Event recording from 04/05/2017
PASSCHENDAELE - A NEW HISTORY
Speaker: Dr Nick Lloyd
Chair: Professor Bill Philpott
Hosted by the Sir Michael Howard Centre
The Sir Michael Howard Centre: smhc@kcl.ac.uk
Between July and November 1917, in a small corner of Belgium, more than 500,000 men were killed or maimed, gassed or drowned - and many of the bodies were never found. The Ypres offensive represents the modern impression of the First World War: splintered trees, water-filled craters, muddy shell-holes.
The climax was one of the worst battles of both world wars: Passchendaele. The village fell eventually, only for the whole offensive to be called off. But, as Nick Lloyd shows, notably through previously unexamined German documents, it put the Allies nearer to a major turning point in the war than we have ever imagined.

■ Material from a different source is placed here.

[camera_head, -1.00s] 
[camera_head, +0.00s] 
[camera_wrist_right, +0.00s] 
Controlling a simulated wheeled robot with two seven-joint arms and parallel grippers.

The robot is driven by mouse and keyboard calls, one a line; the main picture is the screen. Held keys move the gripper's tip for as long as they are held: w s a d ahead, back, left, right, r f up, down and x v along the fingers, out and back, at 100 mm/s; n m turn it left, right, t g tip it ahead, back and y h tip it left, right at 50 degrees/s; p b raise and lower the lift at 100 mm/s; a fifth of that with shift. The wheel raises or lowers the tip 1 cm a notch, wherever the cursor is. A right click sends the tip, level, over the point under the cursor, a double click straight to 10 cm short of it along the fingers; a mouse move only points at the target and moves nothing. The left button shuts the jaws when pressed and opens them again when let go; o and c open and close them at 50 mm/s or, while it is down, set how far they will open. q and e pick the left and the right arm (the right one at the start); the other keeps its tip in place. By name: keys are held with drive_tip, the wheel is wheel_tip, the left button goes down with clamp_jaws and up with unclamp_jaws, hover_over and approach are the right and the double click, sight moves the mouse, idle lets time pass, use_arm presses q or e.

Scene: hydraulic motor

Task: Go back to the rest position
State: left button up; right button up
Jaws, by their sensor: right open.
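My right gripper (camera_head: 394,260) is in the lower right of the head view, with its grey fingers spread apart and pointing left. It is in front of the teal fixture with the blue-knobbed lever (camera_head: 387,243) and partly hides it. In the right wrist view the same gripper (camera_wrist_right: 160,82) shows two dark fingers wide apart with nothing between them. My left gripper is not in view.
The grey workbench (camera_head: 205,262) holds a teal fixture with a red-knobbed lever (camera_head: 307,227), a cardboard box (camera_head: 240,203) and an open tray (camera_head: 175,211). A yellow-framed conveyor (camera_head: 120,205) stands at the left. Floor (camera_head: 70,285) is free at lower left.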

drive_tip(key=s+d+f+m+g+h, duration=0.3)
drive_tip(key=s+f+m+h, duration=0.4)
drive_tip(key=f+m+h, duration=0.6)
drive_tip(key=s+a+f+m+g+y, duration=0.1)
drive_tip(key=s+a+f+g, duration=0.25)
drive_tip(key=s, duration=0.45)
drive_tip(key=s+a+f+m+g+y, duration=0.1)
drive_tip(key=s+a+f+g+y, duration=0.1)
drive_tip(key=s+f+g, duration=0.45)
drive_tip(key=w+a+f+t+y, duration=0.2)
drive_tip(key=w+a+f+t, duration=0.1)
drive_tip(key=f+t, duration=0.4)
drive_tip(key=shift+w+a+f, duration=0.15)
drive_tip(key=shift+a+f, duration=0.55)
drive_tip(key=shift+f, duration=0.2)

Dr Nick Lloyd FRHistS is Reader in Military & Imperial History at King's College London, based at the Joint Services Command & Staff College in Shrivenham, Wiltshire. He is the author of three books: Loos 1915 (2006); The Amritsar Massacre: The Untold Story of One Fateful Day (2011); and Hundred Days: The End of the Great War (2013). He lives with his family in Cheltenham.